#### Records of robot episodes:
——

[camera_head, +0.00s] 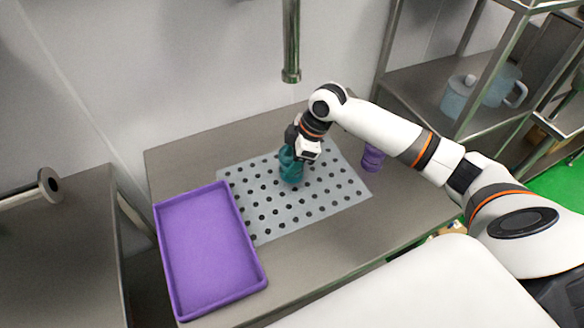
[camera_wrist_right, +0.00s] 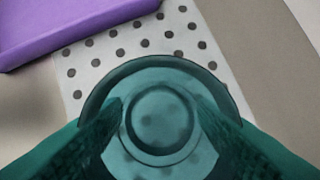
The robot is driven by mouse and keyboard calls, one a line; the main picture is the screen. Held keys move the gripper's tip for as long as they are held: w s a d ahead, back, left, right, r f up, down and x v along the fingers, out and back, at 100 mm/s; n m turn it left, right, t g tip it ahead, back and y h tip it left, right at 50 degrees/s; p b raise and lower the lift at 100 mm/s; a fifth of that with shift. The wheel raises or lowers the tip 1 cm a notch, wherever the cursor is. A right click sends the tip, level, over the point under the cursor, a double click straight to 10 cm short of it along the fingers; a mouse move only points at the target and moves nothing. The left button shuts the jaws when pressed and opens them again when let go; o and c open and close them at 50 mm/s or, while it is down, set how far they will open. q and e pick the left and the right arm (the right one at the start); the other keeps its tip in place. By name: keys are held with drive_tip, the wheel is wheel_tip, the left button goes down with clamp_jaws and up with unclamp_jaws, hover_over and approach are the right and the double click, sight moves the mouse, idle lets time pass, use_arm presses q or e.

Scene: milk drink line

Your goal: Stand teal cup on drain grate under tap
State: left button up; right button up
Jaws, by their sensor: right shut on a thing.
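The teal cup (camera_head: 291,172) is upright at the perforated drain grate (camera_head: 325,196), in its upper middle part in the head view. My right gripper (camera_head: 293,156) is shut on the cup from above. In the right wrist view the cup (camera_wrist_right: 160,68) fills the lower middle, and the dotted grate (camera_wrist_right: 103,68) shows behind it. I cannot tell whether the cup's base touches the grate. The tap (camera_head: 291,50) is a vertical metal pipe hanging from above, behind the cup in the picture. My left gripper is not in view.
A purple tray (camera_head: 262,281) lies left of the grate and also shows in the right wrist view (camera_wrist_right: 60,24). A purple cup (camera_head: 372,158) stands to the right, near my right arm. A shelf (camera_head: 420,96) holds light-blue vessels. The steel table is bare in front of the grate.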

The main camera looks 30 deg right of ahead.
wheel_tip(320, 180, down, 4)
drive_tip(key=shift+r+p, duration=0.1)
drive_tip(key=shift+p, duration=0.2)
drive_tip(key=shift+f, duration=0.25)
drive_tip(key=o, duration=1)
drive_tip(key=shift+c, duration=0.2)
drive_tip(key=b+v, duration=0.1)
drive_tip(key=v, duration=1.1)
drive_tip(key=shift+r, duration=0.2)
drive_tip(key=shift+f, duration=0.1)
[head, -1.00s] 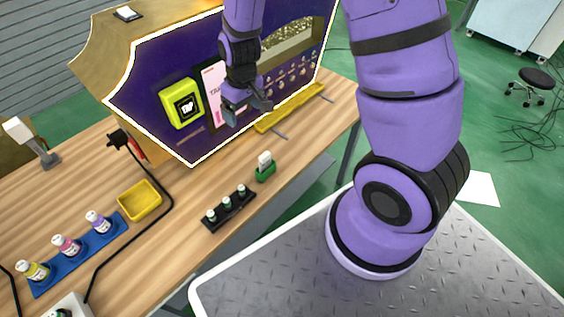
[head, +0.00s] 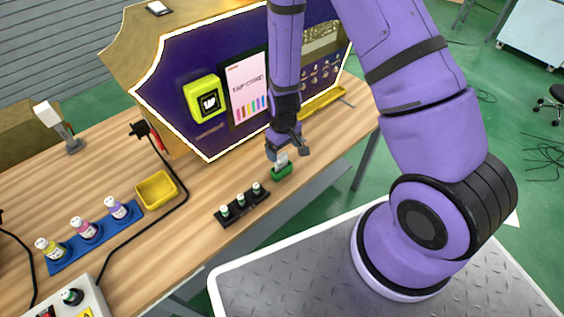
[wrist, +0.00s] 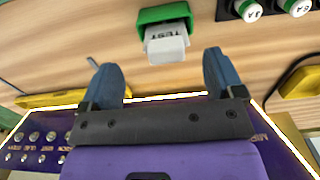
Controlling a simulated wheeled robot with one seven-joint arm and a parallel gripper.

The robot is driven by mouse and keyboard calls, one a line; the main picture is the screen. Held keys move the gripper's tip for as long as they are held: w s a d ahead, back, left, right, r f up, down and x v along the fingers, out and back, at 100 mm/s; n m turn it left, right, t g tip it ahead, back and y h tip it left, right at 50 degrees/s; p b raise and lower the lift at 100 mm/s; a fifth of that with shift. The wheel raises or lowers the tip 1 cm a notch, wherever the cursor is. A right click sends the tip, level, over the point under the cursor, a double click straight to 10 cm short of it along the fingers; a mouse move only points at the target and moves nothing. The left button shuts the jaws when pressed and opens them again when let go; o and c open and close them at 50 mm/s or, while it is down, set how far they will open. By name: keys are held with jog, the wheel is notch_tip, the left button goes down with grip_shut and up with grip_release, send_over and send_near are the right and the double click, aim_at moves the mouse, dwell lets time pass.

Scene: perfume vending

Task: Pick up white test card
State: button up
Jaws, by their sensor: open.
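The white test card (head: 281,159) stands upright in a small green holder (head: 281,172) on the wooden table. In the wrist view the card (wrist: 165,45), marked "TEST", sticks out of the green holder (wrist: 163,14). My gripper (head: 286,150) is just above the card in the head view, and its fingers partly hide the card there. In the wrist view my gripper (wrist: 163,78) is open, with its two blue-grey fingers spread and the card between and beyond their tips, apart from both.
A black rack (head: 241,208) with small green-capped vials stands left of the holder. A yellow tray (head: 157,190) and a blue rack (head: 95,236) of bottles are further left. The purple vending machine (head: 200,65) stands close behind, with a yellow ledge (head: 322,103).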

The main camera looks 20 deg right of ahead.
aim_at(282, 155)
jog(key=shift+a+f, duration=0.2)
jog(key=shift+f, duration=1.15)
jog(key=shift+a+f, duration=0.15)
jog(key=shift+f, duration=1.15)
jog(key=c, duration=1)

——

#### Exercise:
Copy whichever lines in the listing above contain the word "State".

#### Correct response:
State: left button up; right button up
State: button up

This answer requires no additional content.